It takes two to tango, so why do brides seem to dominate the planning scene? If you’re like most women, you’ve been planning your wedding day since you were five. You were Barbie and he was Ken and you drove a convertible and lived in a dream house happily ever after. Given the unlikelihood that your fiancé shared that treasured childhood planning session, you’ll need to clue your man in as to what you’re thinking. Oh, and ask his opinion on the matter while you’re at it.
Many men shy away from getting too involved because they feel that picking out flowers and lace is too girly and it is. But there are many elements to a wedding that you both need to discuss and agree on together. There are also a variety of things that hubby-to-be can take care of to take some of the burden off the bride.
After you’ve planned a budget, picked a date and location and agreed upon the theme or color scheme, draw up some honey-do lists (for both sides) to help maintain sanity and accomplish all the million little things that go into creating your perfect day.
Some great ideas for the groom:
Groomsmen – these are the groom’s men, so it’s fitting that he should get to choose them, ask them to participate, dress them, assign them tasks, buy them gifts, and party down with them. It’s ok to make suggestions, but let him decide what the boys will be wearing (the store will have attendants to guide him). Listing typical groomsmen tasks might help him out, as well as a schedule of when tuxes need to be rented and sized by. Put your guy in charge of his guys.

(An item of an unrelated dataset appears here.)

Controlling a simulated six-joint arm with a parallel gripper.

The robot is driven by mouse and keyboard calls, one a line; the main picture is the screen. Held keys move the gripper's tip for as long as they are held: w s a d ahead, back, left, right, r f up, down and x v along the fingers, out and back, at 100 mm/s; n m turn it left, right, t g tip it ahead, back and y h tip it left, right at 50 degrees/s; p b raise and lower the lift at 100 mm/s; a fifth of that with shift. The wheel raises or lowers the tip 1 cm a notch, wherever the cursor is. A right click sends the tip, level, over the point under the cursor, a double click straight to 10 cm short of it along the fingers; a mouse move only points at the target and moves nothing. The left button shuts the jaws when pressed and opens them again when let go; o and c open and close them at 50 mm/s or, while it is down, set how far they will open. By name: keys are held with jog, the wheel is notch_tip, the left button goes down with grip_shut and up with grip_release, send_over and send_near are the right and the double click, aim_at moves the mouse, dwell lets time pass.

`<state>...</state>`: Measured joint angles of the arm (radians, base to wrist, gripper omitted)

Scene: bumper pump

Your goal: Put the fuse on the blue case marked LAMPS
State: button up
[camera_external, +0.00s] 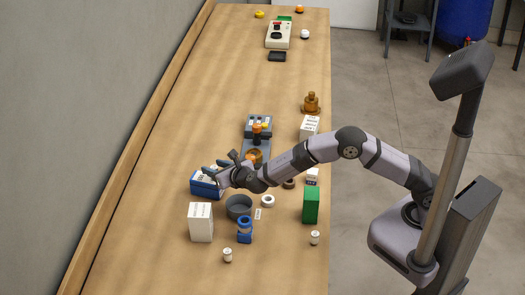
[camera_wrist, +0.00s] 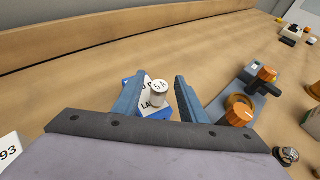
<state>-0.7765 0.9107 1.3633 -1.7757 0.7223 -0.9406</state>
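The blue case (camera_external: 207,188) with a white top label lies at the left of the items on the bench. In the wrist view the blue case (camera_wrist: 166,115) shows between and beneath the fingers, its label partly hidden, with "LA" readable. The fuse (camera_wrist: 158,93), a small pale cylinder marked "5 A", stands on the case's top face as far as I can see. My gripper (camera_wrist: 160,92) is open, one blue finger on each side of the fuse, with gaps visible on both sides. In the external view my gripper (camera_external: 216,172) is right over the case, and the fuse cannot be made out.
A white box (camera_external: 201,223), a grey bowl (camera_external: 239,206), a blue part (camera_external: 245,231) and a green box (camera_external: 311,205) stand nearby. Small white cylinders (camera_external: 227,255) stand nearer the front. A pump-like device (camera_external: 257,140) with orange knobs is behind. The bench's left side is clear.

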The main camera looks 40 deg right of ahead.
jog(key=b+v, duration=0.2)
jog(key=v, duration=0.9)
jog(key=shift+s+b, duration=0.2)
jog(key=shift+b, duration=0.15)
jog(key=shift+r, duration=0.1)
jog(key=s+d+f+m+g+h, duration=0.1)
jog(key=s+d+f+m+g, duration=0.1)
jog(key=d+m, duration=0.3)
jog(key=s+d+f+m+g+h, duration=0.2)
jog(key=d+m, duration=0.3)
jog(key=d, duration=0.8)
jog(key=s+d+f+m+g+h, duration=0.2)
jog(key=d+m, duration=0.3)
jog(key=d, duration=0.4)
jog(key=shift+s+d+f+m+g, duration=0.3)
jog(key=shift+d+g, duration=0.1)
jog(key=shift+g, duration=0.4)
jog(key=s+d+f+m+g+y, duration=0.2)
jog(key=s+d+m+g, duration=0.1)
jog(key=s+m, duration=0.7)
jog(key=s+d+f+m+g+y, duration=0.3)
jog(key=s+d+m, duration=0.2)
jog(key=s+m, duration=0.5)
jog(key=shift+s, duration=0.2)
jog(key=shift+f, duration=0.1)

Dads – encourage some bonding by suggesting that the dads and he tackle some of these tasks together. They’ll need to dress the part as well, so they should also be attending fittings and renting shoes. These guys have already taken the plunge, so they can offer some fatherly wisdom and guidance.
Music – whether you’ve mutually decided to hire a band, a DJ, or an iPod, men are typically aces with music. After the two of you have determined that type of music you want for the reception, he can then take charge of pulling it all together.
Transportation – men and cars go back to the Model-T, so trust him to make sound decisions regarding your (and your bridal party’s) transportation to and from the ceremony and reception. Add ensuring out-of-town guests have a ride and having a contingency plan for guests who might get carried away in their celebrations. Point out that this task could include test drives and your man will take it on full throttle.
Accommodations – if you’ll have guests coming in from out of town, they’ll need a place to stay. Have your future-hubby scope out nearby hotels and talk to the manager about blocking some rooms for your guests. This task could also include booking a suite locale for your wedding night.
Rehearsal Dinner – traditionally, this is paid for by the groom’s parents, but no matter who’s footing the bill, let him handle the particulars. Suggest he ask his mom for help, this will likely thrill her.
Honeymoon – once upon a time, the groom always planned the honeymoon and the bride was always surprised. Like the custom of the bride’s parents paying for the shindig, this has changed over the years. Whether you’ve got a say in your destination or not, let him handle the details, talk to the travel agent, and book the flights. Just make sure you know exactly when you’re leaving and what needs to be packed.
Being a groom can be nerve-wracking. Remember that your fiancé may have been dreading, not dreaming about, this day and he’s likely just as stressed out as you are, but showing it differently. A bridezilla doesn’t make anyone swoon, so remind yourself that no matter how crazy things get, you truly love each other and this hectic preparation period is just one stop on the road of your life together.